- _Your goal_: Which lines come from the start of the records through the line that holds "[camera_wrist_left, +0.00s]"? Write them out word for word.

[Data extracted from a collection]
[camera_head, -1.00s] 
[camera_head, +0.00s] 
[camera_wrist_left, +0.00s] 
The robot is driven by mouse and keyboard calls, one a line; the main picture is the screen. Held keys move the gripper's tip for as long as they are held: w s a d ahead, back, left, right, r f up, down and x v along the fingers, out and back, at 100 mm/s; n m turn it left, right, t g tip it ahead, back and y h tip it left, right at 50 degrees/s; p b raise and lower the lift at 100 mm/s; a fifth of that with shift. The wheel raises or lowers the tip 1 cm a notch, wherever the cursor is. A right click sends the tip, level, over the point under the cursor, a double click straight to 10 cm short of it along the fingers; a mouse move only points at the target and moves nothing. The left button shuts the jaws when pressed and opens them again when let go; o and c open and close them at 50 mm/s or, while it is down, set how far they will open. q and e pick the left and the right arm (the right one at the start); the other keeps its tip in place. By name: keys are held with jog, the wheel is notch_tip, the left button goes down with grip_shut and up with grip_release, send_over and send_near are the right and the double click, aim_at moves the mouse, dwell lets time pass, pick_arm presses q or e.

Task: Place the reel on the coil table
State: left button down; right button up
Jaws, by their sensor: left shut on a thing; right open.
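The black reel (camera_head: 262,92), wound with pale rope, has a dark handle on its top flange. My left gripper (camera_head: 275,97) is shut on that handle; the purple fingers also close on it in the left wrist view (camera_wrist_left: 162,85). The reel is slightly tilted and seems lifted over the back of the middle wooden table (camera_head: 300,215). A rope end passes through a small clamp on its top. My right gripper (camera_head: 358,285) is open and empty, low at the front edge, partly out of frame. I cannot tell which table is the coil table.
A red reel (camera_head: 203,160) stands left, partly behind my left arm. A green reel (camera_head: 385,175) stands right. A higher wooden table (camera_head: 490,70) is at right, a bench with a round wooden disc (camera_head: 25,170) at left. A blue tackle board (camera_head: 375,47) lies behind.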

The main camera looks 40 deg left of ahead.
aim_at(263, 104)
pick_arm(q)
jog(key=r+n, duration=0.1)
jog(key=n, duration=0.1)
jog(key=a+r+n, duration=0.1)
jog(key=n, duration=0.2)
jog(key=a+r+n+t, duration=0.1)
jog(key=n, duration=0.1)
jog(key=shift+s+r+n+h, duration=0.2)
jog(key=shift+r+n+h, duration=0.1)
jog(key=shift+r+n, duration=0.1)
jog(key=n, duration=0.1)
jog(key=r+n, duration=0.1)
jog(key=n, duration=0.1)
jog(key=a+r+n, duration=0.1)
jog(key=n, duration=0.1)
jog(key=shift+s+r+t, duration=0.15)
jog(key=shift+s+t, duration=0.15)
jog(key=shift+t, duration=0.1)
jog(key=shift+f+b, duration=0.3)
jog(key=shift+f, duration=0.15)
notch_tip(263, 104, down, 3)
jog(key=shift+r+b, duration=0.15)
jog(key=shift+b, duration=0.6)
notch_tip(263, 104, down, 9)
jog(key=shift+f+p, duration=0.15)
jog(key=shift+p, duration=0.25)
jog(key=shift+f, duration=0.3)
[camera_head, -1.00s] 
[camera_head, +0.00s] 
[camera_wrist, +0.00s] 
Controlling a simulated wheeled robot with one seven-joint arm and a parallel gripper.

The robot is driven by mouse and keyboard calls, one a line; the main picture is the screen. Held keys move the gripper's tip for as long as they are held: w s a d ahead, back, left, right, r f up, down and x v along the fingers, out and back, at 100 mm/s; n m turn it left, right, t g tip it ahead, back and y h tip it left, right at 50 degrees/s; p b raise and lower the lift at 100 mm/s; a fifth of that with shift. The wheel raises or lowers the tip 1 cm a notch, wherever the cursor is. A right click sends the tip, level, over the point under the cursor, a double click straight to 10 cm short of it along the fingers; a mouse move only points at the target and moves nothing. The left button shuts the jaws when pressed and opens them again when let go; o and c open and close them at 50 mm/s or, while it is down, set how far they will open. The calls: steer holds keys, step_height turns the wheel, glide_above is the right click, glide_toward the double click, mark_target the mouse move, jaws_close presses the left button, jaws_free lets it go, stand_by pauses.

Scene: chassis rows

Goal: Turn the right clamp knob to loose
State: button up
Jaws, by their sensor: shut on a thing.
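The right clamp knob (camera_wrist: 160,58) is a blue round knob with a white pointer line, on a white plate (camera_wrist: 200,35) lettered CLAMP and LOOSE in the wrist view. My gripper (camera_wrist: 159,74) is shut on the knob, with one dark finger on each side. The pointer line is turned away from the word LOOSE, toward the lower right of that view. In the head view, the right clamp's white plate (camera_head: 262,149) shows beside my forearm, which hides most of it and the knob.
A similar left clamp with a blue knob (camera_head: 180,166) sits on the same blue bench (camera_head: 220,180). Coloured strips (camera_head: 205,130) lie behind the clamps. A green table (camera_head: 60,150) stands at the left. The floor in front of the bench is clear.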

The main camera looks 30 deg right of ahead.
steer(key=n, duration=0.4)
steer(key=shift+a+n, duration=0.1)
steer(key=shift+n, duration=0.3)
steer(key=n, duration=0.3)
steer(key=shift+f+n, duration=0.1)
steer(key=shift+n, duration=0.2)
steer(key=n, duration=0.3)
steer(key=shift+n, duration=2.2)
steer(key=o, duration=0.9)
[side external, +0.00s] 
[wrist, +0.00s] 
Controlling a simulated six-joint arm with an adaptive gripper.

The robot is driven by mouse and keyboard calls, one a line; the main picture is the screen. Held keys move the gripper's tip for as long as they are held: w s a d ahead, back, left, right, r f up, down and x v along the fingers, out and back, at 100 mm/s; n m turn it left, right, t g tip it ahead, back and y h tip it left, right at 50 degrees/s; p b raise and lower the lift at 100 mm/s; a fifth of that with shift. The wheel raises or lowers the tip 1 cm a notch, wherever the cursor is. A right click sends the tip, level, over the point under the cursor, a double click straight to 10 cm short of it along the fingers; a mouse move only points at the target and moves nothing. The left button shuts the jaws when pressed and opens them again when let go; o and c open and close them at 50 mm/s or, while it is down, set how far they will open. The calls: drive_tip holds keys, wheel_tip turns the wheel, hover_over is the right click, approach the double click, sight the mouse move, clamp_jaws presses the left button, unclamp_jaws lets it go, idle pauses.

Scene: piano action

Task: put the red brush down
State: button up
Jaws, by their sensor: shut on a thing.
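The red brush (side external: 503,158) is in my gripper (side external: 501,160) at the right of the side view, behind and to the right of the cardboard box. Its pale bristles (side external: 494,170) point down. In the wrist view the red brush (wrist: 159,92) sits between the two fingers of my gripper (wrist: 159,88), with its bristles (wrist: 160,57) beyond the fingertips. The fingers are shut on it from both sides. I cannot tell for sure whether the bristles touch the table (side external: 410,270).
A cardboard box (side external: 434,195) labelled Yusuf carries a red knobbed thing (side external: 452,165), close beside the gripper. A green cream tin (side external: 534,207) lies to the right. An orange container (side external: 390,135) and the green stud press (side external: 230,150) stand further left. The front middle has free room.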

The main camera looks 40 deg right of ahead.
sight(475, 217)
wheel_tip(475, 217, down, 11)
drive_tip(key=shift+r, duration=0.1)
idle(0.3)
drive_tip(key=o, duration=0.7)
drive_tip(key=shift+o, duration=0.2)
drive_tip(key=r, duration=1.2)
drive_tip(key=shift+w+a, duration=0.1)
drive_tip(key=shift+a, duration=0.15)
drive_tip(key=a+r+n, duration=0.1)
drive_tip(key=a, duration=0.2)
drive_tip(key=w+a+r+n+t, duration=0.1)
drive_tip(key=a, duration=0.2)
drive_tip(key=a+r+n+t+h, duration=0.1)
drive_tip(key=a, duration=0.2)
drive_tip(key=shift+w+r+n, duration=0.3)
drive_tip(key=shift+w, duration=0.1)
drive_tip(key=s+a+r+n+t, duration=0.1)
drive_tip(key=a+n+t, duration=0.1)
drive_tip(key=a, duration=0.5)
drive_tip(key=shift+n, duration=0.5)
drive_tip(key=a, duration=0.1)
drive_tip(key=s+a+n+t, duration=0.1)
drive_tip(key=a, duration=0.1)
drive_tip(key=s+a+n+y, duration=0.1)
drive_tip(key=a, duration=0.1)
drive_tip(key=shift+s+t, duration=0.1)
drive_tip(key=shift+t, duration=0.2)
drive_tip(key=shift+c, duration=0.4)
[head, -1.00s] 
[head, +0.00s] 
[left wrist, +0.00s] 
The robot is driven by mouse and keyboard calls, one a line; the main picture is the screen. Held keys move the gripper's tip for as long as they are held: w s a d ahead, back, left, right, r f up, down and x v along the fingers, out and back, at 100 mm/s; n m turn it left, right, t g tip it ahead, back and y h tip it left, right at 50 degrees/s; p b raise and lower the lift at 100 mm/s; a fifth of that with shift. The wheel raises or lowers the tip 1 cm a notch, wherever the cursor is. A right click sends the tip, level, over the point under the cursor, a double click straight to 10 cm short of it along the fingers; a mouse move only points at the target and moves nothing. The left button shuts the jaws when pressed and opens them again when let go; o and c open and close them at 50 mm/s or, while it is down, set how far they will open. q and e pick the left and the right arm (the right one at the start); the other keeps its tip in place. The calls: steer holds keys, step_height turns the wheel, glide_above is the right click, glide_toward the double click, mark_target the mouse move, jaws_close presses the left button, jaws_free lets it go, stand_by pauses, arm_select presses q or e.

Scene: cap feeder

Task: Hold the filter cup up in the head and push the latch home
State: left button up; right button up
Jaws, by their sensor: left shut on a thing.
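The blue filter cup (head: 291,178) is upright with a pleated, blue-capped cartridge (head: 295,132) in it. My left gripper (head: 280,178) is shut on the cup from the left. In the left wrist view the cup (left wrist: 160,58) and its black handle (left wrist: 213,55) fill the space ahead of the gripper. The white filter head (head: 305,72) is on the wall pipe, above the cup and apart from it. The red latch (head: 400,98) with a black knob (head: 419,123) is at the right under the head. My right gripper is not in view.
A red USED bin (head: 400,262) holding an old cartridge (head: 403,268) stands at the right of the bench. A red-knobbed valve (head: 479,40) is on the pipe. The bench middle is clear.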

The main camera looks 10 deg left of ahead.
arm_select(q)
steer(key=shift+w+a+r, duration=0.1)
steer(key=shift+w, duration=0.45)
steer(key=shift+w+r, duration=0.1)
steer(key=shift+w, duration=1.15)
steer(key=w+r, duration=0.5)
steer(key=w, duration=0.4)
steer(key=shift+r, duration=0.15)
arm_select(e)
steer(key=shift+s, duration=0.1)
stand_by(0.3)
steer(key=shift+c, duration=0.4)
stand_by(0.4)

- _Task response_:
[camera_head, -1.00s] 
[camera_head, +0.00s] 
[camera_wrist_left, +0.00s] 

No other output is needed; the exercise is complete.